Accumulators, Doubles and Trebles on Dogs

Multiples — doubles, trebles, and accumulators — combine selections from different races into a single bet, with the winnings from each successful leg rolling into the next. A double combines two selections: if both win, the return is the product of both sets of odds multiplied by your stake. A treble adds a third selection. An accumulator (or “acca”) chains four or more selections together.

The appeal of multiples is obvious: the returns escalate rapidly. A four-fold accumulator backing dogs at 3/1, 5/1, 2/1, and 4/1 with a £1 stake returns £360 if all four win. The problem is equally obvious: all selections must win. One loser and the entire bet is void. In a sport where the favourite wins only 30% of the time, even a conservative accumulator carries substantial risk.

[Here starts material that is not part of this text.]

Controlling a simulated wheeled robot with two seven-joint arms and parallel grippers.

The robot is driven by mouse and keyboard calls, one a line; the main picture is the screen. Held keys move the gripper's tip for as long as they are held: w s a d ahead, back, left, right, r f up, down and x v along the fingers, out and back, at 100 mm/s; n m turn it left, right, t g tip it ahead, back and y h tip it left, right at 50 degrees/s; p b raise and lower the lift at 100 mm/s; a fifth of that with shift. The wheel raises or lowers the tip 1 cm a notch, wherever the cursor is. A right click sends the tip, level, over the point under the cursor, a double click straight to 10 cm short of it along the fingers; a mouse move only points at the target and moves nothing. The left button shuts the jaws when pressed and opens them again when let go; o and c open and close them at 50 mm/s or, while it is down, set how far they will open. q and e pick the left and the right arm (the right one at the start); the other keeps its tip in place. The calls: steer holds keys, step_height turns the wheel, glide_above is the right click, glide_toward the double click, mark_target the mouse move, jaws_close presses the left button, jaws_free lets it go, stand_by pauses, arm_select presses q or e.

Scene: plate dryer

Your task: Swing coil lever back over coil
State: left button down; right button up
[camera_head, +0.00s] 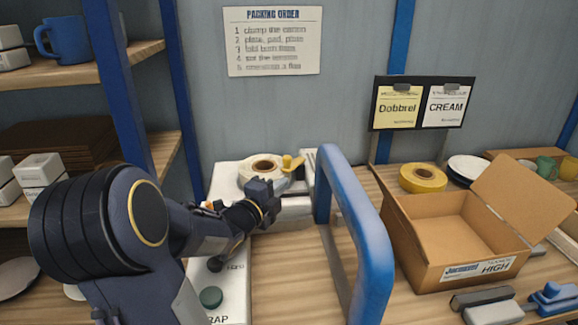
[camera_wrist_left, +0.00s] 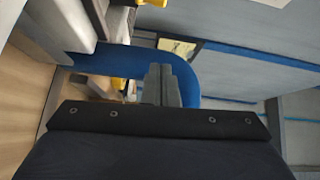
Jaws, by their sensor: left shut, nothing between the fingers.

Greyhound racing’s compressed schedule makes multiples tempting. With twelve to fourteen races per evening at a single track, and multiple UK meetings running simultaneously, you can construct a six-fold accumulator before the first race goes off. The sheer volume of racing creates the illusion that the opportunity is abundant — but the maths don’t change. Each additional leg reduces the probability of your accumulator landing, and the bookmaker’s margin compounds across every selection.

A more disciplined approach to multiples is to restrict them to doubles and trebles, limiting the number of legs to a range where one adverse result doesn’t automatically destroy the bet. Some punters use “lucky” bets — Lucky 15, Lucky 31 — which cover singles, doubles, trebles, and the accumulator within a selection group, providing partial returns even when not every dog wins. These bets cost more than a single accumulator but protect against total loss, and in greyhound racing’s unpredictable environment, that insurance has genuine value.